- Kementerian Lingkungan Hidup/Badan Pengendalian Lingkungan Hidup (KLH/BPLH) memaparkan berbagai capaian kinerja setahun pemerintahan Prabowo Subianto-Gibran Rakabuming Raka. Kalangan pegiat lingkungan dan warga terdampak pun menyoroti terutama penegakan hukum kasus di sekitar tambang maupun kawasan industri nikel yang seakan luput radar kementerian.
- Walhi Sulawesi Tengah (Sulteng) menyoroti kinerja KLH dalam penegakan hukum lingkungan di sektor tambang seperti di industri nikel. Wandi, Manajer Kampanye Walhi Sulteng mengatakan, KLH tidak serius menegakkan hukum pelaku usaha pertambangan.
- Melalui laporan berjudul ‘Does Anyone Care? The Human, Environmental, and Climate Toll of Indonesia’s Nickel Industry’, Climate Rights International (CRI) mendesak, Kementerian Lingkungan Hidup segera menginvestigasi dampak lingkungan dan pelanggaran hak asasi manusia di wilayah tambang dan pengolahan nikel. Lembaga ini menyoroti, area Sulawesi Tenggara, Sulawesi Tengah, dan Maluku Utara, tiga wilayah penghasil nikel utama di Indonesia.
- Hanif Faisol Nurofiq, Menteri Lingkungan Hidup berjanji melakukan investigasi mendalam tiga wilayah utama tambang dan industri nikel itu. Juga berjanji melipatgandakan proses pengawasan dan instrumen dari lingkungan hidup.
Kementerian Lingkungan Hidup/Badan Pengendalian Lingkungan Hidup (KLH/BPLH) memaparkan berbagai capaian kinerja setahun Pemerintahan Prabowo Subianto-Gibran Rakabuming Raka. Kalangan pegiat lingkungan dan warga terdampak pun menyoroti terutama penegakan hukum kasus di sekitar tambang maupun kawasan industri nikel yang seakan luput radar kementerian.
KLH menyatakan, pada bidang penegakan hukum (gakkum), menangani 924 kasus dengan pemberian sanksi administratif dan 47 kasus masuk tahap pidana, sejak November 2024-September 2025.
Irjen Pol Rizal Irawan, Deputi Gakkum KLH/BPLH menyebut, pemberian sanksi administratif berupa denda terhadap pelaku usaha yang melanggar hukum lingkungan mencapai Rp155, 859 miliar. Denda sudah bayar Rp110, 022 miliar.
Untuk kasus pidana, ada enam perkara maju ke Kejaksaan (P-21), dua kasus proses pelengkapan berkas sesuai arahan Kejaksaan (P-19), dan 12 kasus dalam proses penyidikan.
Lalu, dua kasus tahap penyelidikan, 20 kasus tahap pengumpulan bahan dan keterangan (pulbaket), satu kasus masuk skema penyelesaian perkara (perdata), dan satu kasus lain dihentikan (SP3).
“Sampai teman saya di Bareskrim kaget lihat angka pidana ini. Betapa sadisnya!” ujar Rizal dalam paparan kinerja KLH di Jakarta, 20 Oktober lalu.
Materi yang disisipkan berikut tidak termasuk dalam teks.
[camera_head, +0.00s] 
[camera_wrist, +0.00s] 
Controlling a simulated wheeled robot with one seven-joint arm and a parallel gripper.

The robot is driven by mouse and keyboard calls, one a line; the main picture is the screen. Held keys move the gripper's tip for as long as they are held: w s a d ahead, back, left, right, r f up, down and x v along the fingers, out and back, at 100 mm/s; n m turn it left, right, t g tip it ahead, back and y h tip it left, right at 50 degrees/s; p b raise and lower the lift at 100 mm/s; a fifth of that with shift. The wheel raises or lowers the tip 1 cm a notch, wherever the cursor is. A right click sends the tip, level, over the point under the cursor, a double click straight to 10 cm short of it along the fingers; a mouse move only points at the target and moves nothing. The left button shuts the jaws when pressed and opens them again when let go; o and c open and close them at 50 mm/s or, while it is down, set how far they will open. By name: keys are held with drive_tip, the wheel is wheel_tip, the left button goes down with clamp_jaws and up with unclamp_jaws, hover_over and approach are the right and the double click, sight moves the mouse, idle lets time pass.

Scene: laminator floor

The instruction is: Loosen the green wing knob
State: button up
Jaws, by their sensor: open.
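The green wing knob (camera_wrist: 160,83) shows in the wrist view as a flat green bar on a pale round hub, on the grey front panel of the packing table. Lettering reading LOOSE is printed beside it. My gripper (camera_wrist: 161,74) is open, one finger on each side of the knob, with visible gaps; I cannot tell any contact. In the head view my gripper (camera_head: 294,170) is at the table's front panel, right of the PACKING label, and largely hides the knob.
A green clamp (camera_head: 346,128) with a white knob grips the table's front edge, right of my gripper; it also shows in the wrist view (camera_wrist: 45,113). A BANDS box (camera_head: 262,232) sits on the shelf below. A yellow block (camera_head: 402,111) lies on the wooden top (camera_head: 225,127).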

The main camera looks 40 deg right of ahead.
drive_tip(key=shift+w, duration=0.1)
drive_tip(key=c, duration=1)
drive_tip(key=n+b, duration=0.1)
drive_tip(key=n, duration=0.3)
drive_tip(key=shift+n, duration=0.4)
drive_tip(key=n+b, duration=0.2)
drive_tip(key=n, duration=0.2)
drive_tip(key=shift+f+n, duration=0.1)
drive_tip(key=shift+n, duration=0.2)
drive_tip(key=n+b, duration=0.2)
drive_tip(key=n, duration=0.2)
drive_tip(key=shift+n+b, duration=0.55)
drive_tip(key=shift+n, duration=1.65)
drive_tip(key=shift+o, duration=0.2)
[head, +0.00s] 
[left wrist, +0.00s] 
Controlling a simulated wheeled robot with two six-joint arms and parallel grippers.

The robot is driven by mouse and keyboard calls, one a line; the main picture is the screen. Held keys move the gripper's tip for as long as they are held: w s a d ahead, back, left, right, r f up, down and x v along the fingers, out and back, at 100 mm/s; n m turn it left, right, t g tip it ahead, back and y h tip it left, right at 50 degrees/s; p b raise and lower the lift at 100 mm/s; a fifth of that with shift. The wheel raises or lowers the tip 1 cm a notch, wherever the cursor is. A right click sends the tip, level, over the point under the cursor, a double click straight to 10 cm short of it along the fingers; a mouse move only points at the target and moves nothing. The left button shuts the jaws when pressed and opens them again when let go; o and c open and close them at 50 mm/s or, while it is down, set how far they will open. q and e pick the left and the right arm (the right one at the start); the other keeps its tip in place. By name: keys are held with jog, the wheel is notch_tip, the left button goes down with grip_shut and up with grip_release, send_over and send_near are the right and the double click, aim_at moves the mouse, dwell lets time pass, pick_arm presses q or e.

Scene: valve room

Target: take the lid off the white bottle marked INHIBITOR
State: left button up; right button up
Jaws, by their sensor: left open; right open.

Selain sanksi administratif dan pidana, juga ada penyelesaian sengketa lingkungan hidup (18 perkara), pelimpahan ke pemerintah daerah (16). Juga, 12 kasus ditindaklanjuti dengan cara lain seperti pembersihan, pemanggilan, hingga penutupan perusahaan.
Rizal bilang, kasus-kasus itu tersebar dalam tipologi kejahatan lingkungan antara lain, pencemaran lingkungan, kerusakan lingkungan, pengangkutan sampah ilegal, pertambangan ilegal, dan kebakaran lahan. Kemudian, pembukaan lahan ilegal, tindak pidana pencucian uang, kerusakan lahan, hingga kejahatan keanekaragaman hayati.
Pelakunya, bisa perseorangan, korporasi, kelompok terorganisasi, individu dengan pengaruh politik, aparat negara, dan aktor lintas negara.
“Tantangannya ini aktor lintas negara, pabrik yang tercemar di Cikande itu PMA (penanaman modal asing), direksinya orang China, semua sekarang udah pulang. Kemana kita minta pertanggungjawaban?” katanya.
Adapun, kata Rizal, dampak kejahatan lingkungan berupa bencana ekologis, konflik sosial, permasalahan kesehatan masyarakat, hingga kerugian keuangan negara.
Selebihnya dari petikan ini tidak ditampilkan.